Talking to Dawn an official of the ministry said both President Musharraf and Prime Minister Shaukat Aziz had given the green signal to the education minister for the increase. “There can be some final adjustments during budgeting but in principal it is agreed that somewhere near 4 per cent of the GDP would be allocated,” said the official.

The government, at international forums, feels embarrassed for not meeting the Unesco’s minimum requirement of four per cent of the budget sanctioned to the education sector.

Despite commitments, successive governments have failed in providing education sector its share resulting in poor-quality education.

According to the Unesco, Pakistan is second after Nigeria in the world with the highest number of `out-of-school’ children.
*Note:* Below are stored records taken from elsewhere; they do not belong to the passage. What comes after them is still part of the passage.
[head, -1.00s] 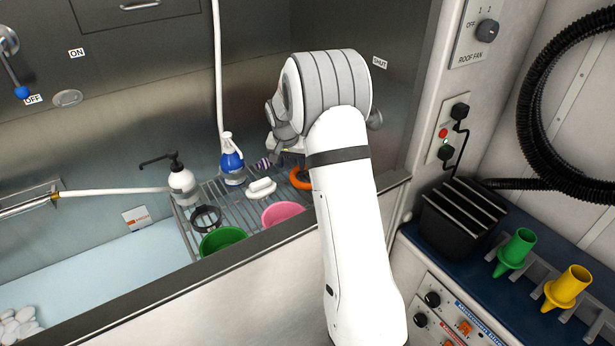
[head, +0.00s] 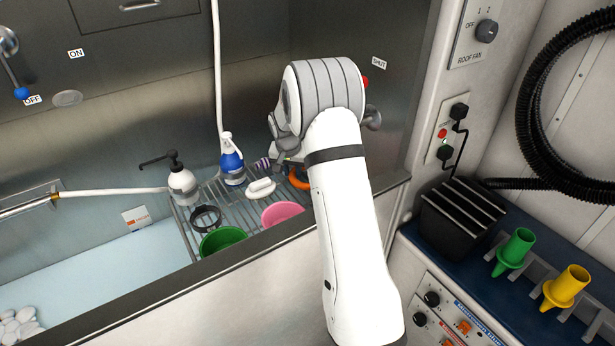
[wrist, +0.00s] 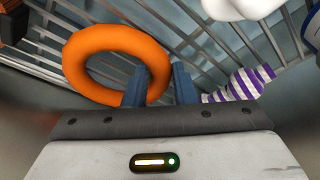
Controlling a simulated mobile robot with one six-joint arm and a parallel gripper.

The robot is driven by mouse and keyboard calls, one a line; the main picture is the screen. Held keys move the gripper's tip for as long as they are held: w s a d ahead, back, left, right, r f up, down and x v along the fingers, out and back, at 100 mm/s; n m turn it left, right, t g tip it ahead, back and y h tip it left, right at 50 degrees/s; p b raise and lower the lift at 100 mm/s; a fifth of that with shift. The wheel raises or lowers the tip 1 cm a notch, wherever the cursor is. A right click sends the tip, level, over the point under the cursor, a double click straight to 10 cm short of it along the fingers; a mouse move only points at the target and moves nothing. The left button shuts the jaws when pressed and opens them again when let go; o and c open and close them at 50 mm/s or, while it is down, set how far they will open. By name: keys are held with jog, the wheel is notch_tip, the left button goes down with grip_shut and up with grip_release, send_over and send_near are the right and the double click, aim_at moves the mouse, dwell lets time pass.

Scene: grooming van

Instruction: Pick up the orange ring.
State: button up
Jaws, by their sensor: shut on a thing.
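The orange ring (head: 298,183) is on the wire rack, in the head view partly hidden by my arm and gripper. In the wrist view the orange ring (wrist: 88,45) shows almost whole, lying over the rack bars. My gripper (wrist: 160,82) has its two blue-grey fingers on either side of the ring's near right part, shut on it. In the head view my gripper (head: 287,160) is small and mostly hidden by the wrist. I cannot tell whether the ring is clear of the bars.
A purple-and-white striped thing (wrist: 240,84) lies just right of the fingers. The wire rack (head: 188,222) also holds a white piece (head: 261,189), a blue-and-white spray bottle (head: 232,160), a pump bottle (head: 182,183), a pink bowl (head: 282,213), a green bowl (head: 221,240) and a dark ring (head: 206,217).

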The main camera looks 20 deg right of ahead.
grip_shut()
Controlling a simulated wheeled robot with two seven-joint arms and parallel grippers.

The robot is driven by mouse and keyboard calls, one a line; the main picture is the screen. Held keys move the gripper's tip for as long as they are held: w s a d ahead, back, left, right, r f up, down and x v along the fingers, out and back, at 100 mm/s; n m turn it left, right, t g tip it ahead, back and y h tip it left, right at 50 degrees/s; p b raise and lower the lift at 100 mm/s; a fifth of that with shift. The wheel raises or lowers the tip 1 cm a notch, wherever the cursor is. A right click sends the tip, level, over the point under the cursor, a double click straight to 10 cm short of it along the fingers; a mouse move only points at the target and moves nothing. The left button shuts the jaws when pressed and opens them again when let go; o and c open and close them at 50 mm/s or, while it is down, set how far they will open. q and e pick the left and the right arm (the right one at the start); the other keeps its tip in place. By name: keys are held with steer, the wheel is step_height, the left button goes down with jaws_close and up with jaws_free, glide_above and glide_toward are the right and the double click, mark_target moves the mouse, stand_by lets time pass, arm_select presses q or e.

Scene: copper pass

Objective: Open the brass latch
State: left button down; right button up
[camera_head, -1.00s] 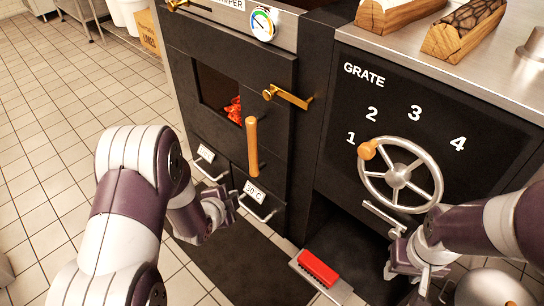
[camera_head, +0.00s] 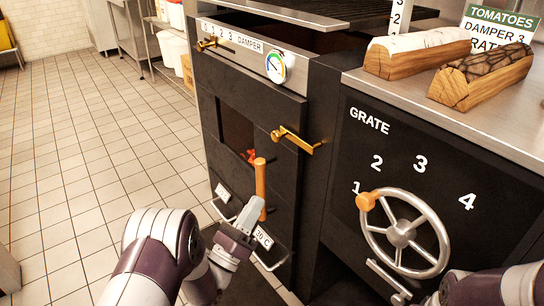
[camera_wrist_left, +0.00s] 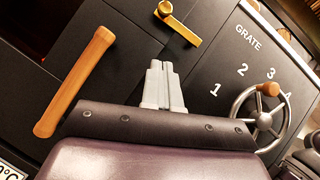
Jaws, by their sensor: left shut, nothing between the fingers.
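The brass latch (camera_head: 297,140) lies across the right edge of the dark oven door (camera_head: 262,185), its bar pointing right and slightly down. It also shows at the top of the left wrist view (camera_wrist_left: 178,22). My left gripper (camera_head: 250,212) is below the latch, near the lower end of the wooden door handle (camera_head: 260,180), with its fingers together and empty. In the left wrist view the closed fingers (camera_wrist_left: 162,85) point toward the oven front, right of the wooden handle (camera_wrist_left: 75,82) and below the latch. My right gripper is not clearly visible; only part of my right arm shows at the lower right.
The grate wheel (camera_head: 403,232) with its wooden knob stands right of the door. A temperature dial (camera_head: 276,67) and a brass damper lever (camera_head: 206,44) are above the door. Logs (camera_head: 416,52) lie on the steel counter. The tiled floor on the left is clear.

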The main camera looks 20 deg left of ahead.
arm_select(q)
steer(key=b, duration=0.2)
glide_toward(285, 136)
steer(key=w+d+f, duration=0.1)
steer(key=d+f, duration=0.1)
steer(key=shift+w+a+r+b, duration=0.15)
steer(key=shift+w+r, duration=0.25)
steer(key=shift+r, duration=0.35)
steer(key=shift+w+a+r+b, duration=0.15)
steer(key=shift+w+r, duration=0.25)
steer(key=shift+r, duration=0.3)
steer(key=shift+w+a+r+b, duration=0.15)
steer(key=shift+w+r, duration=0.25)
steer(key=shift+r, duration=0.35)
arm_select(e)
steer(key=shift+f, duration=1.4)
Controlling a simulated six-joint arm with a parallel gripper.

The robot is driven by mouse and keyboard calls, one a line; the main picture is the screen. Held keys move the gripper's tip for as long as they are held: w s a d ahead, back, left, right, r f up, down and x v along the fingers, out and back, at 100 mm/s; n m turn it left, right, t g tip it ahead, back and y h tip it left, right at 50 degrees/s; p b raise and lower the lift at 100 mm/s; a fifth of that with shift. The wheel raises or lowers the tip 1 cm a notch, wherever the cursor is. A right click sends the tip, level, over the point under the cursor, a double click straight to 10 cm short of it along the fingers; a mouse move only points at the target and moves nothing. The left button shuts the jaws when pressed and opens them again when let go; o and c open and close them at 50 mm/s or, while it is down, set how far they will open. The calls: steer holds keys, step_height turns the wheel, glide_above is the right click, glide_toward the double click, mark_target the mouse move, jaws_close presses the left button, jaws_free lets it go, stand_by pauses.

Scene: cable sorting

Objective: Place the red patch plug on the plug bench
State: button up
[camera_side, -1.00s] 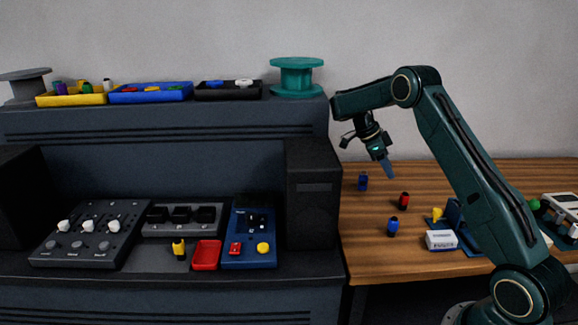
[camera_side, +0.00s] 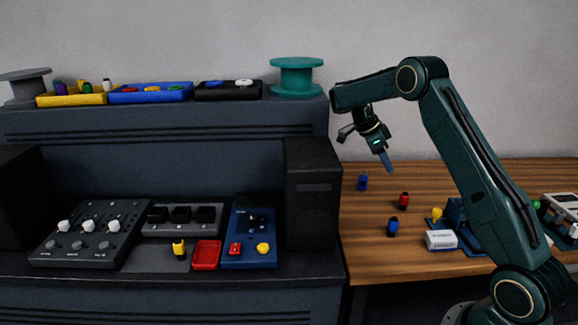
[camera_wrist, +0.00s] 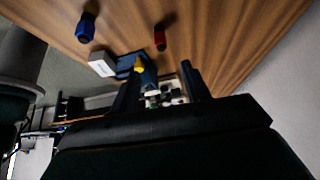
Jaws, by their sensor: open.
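The red patch plug (camera_side: 404,200), a small red cylinder with a dark end, stands on the wooden table in the side view. It also shows near the top of the wrist view (camera_wrist: 160,38). My gripper (camera_side: 388,164) is above the table, up and to the left of the red plug in the side view, and apart from it. In the wrist view its two fingers (camera_wrist: 160,88) are spread with nothing held between them. A blue stand (camera_side: 456,216) with a yellow plug is on the table's right part; I cannot tell if it is the plug bench.
Blue plugs stand near the red one, one in front (camera_side: 393,227) and one behind left (camera_side: 363,182). A white box (camera_side: 441,240) lies before the blue stand. A dark console (camera_side: 313,200) borders the table's left edge. Bare wood lies around the plugs.

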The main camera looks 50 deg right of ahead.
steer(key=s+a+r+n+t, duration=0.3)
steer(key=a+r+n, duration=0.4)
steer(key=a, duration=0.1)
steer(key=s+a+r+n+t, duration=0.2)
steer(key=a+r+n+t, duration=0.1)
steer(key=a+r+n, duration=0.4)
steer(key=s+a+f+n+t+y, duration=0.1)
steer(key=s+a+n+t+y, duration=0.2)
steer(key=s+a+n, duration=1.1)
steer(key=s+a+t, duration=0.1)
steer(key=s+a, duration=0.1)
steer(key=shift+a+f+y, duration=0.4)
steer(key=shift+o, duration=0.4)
According to details there are 6.5 million out-of-school kids wherein, 80 per cent were never enrolled, 10 per cent dropped out, while the remaining could get to school at some later stage.The ministry has taken all on board in the ongoing curriculum review in reference to the NWFP and Balochistan provinces, said Javed A. Qazi.

Students also inquired the government’s initiative in FATA and as to how it was providing educational facilities with the prevailing unrest in the region.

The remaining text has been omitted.